November is the month of windstorms: a few years ago one took down a ninety plus year old orchard tree on our farm.

The old Spitzenberg tree, the favorite variety of Thomas Jefferson, had been failing over the previous ten years. It was rotting centrally with holes that housed squirrels and their treasure trove of filbert nuts, and bearing fruit that was startling red and sweet but diminishingly small and scabbed, dropping to the ground beneath like so many drops of blood. Blue jays loved the branches and quarreled relentlessly with the squirrels over prime real estate and mountain view property in the crown of the tree.

No more. As it was eased on to its side in the night storm, swept up in the torrent of air and rain, it went quite peacefully, gracefully with nary a broken branch as they reached out to touch the ground, almost gratefully, breaking neatly at the base of its trunk, not even disturbing the sod. The roots remain covered underground, still clinging to rocky soil, with no where to pump to any longer.
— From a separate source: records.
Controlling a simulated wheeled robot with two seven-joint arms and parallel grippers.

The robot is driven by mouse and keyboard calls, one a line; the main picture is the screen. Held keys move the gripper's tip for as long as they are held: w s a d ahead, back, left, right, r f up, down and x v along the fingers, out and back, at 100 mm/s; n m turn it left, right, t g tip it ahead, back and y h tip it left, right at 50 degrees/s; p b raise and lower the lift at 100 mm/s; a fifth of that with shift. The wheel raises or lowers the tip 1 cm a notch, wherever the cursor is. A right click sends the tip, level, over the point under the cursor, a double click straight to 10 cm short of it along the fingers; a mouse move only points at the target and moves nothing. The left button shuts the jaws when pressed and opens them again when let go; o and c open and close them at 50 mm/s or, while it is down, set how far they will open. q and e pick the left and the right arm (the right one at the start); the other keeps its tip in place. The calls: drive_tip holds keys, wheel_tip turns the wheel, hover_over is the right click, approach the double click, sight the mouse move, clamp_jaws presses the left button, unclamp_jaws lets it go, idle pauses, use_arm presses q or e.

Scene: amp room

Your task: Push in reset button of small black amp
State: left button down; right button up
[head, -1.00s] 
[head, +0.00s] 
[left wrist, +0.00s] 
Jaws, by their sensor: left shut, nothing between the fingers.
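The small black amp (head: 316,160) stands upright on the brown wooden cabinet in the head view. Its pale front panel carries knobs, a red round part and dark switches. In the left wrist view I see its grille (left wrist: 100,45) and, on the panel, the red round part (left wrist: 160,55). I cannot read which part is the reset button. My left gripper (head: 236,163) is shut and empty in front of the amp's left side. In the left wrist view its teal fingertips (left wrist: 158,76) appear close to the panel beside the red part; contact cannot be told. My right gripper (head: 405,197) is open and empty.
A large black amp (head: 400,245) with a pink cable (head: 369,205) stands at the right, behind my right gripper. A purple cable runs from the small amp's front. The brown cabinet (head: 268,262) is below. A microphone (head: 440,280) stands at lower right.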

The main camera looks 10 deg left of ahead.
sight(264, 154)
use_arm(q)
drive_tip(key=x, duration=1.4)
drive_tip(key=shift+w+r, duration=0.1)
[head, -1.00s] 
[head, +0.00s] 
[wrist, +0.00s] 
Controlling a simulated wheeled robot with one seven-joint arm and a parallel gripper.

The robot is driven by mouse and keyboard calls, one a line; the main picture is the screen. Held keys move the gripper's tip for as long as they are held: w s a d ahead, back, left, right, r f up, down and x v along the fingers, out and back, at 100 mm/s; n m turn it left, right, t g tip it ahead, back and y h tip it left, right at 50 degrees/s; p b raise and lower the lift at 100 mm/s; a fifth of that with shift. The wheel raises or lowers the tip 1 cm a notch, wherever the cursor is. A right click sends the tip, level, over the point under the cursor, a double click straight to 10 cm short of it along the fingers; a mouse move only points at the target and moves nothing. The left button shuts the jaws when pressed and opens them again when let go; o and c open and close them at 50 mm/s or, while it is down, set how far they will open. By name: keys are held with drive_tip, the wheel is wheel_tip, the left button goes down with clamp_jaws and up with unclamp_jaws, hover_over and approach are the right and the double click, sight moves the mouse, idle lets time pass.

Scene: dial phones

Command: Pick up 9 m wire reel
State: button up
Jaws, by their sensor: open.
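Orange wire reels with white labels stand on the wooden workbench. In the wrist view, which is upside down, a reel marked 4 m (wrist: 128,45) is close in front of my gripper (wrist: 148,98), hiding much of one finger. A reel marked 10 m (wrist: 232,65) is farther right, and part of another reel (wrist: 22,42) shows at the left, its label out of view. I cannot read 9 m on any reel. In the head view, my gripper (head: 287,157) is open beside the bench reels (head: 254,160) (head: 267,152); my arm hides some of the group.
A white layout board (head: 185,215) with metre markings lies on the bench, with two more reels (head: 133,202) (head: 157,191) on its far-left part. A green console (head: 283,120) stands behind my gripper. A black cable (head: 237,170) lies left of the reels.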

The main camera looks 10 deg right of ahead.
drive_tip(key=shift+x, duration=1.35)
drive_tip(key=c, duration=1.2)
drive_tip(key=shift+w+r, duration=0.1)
The old tree had simply bled out.

Somehow we needed to dispose of the remains. As my husband made several chain saw cuts through the trunk to make pieces easily movable, the extent of the astonishing hole in this old tree became visible. It was suffering from an extreme equivalent of human osteoporosis with a brittle skeleton that somehow had lasted through innumerable windstorms until this week, even while still bearing apples, still trying its best to be fruitful.

When it fell, the trunk oriented itself so it provided a view right through to the barnyard down the hill, telescoping what the tree had surveyed for so many years of its life. Clearly this had been a holey trunk for some years; within the cavity at the base were piles of different size rocks stashed there by the Lawrence children two generations ago and more recently our Gibson children. There was also a large tarnished spoon, lost decades ago into the dark center of the apple tree and now retrieved at its death. At some point in the last quarter century, a Gibson child playing a farm version of frisbee golf must have flung a bucket lid at the hole in the tree, and it disappeared into the gap and settled at the bottom.

All this, like a treasure trove of history, was just waiting for the time when the tree would give up its secrets at its death. There were no gold or silver coins, no notes to the future like a glass bottle put out to sea. This well hidden time capsule held simply rocks and spoon and lid.

I realized as I stared into the gulf of that empty trunk that I’m hollow too, more hollow than I care to admit. Like so many of us, stuff is hidden deep inside that we’d just as soon not have discovered. Our outside scaffolding braces against the buffeting by the winds and storms of life, as we cling to this mortal soil. It is clear we’d be much stronger if we were wholly solid throughout, filled with something stronger even than our outsides.

But we tend to get filled up with a lot of nothing, or even worse than nothing, a lot of garbage. This is stuff that weakens us, furthers the rot, shortens our fruitful life, doing nothing to make us more whole and holy.

I’m looking more critically now at what fills my empty spots since staring down the barrel of that old apple tree trunk. May the hollow be hallowed.